「なんでもずっと昔から村の大事な祭りだったすけ、決して絶やしてはならねえて、オラ嫁きたときから姑ババにいわれてきたんだ」
三月の百万遍、四月の虫送り、十二月の太鼓洗い。季節の巡りくるたび、女たちは地蔵さまに念仏申し、飲食を共にして一日をあそび、村人の安全と健康を一心に祈ってきた。
もうひとつ、千唐仁には地蔵がある。こちらは阿賀の堤防端で、吹きさらしの草叢にひっそり立っている。村人にたずねてみても、そげな地蔵さまあったかね、と返ってくるばかりの無縁地蔵である。
そんな地蔵にも心をかける人のあることを通りすがりに知る。雪の日、藁の雪帽子にくるまれて、地蔵さまは静かに笑んだ平らなお顔を川に向けていた。「おめさん、寒くないだかね」そんなふうに語りかけ、手でさすり、婆さまたちは昔から、村の虫地蔵も縁薄いこの地蔵も等しくお守りしてきたのだろう。
「オラ、毎度頭下げて通りますんだ。日に三遍通れば三遍頭下げて。うち一遍は「まちがえのないように、しあわせに暮らされますように。

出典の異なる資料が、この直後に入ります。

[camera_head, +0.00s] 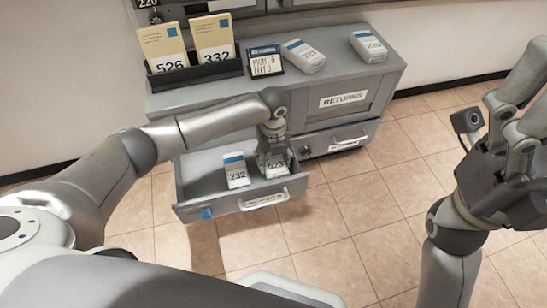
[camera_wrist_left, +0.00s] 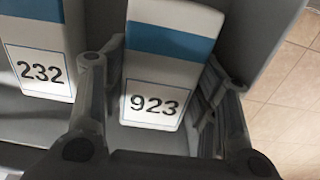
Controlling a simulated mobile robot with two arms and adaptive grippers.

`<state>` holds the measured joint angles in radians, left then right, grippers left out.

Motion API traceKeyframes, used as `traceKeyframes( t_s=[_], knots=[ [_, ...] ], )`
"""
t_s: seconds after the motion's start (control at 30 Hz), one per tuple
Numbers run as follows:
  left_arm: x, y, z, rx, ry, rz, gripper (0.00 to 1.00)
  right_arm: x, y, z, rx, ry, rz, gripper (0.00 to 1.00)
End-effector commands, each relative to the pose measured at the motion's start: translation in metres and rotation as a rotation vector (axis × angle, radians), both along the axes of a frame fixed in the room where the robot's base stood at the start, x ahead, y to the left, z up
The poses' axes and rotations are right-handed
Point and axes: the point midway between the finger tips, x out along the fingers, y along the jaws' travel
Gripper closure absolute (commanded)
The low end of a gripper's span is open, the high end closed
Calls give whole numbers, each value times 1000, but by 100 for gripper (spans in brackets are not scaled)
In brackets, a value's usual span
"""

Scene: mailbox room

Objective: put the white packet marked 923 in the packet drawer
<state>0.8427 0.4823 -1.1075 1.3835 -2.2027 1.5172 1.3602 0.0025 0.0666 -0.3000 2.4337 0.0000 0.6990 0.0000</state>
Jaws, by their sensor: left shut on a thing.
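The white packet marked 923 (camera_head: 275,168) is inside the open packet drawer (camera_head: 192,192), at its right side. It has a blue band and also shows in the left wrist view (camera_wrist_left: 160,70). My left gripper (camera_head: 272,155) reaches down into the drawer and is shut on this packet, with a finger on each side of it. Whether the packet touches the drawer floor is hard to tell. A packet marked 232 (camera_head: 235,171) stands to its left in the same drawer. My right gripper (camera_head: 500,150) is at the right, away from the cabinet; its fingertips are not clear.
The grey cabinet top (camera_head: 225,95) holds a black rack with envelopes marked 526 (camera_head: 163,50) and 332 (camera_head: 213,42). A blue-edged sign (camera_head: 265,61) and two white packets (camera_head: 303,56) (camera_head: 368,46) are there too. A returns compartment (camera_head: 343,98) is below. Tiled floor in front is clear.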

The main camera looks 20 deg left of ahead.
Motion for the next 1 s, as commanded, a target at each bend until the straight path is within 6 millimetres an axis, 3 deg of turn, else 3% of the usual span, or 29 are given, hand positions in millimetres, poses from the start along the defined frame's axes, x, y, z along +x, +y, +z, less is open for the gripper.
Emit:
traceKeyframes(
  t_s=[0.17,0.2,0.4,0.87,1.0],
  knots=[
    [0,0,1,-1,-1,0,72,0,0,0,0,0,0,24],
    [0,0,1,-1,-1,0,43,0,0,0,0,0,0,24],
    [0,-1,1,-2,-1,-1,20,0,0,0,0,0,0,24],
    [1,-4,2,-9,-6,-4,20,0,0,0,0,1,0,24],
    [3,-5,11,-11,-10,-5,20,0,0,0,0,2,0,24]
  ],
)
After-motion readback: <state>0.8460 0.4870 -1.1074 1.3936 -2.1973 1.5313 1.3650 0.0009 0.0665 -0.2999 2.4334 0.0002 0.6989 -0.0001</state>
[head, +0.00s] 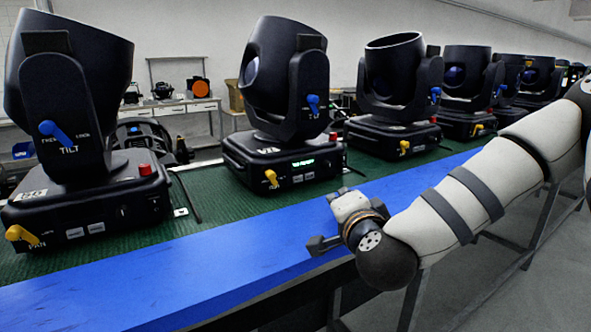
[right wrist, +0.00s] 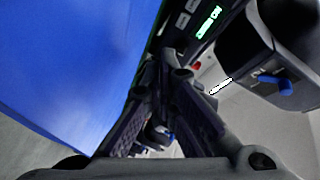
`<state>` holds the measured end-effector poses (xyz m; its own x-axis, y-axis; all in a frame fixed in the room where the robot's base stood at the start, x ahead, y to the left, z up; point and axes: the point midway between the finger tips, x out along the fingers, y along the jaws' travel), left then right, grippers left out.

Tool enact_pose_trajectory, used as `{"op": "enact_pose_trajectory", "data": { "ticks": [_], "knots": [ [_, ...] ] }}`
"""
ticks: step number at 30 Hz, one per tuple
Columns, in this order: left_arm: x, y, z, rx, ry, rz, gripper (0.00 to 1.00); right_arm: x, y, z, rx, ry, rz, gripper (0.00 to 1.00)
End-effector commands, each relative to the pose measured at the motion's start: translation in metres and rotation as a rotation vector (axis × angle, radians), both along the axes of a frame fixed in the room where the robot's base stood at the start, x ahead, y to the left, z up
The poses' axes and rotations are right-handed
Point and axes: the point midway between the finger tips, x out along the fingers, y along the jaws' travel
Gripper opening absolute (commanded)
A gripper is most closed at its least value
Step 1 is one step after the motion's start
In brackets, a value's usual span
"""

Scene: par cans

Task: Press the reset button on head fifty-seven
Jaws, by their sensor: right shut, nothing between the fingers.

お地蔵さま、どうか健康で生きられますようにお願えします」って言いますあんだ。正月にもお盆にも、必ずお参りします。村の大切な神さまお奉りしてるんだすけ。部落で奉っているんだすけにね」
つつが虫の害は現在ほとんどない。それでも、冬を迎えれば毛糸の帽子とべべが、春がくれば綿の頭巾が、地蔵に着せられる。くる季節、くる季節に絶えることなく地蔵を守る老人がいて、変わらず朝に夕に、地蔵さまに頭を下げて、村の道を通る老人がいる。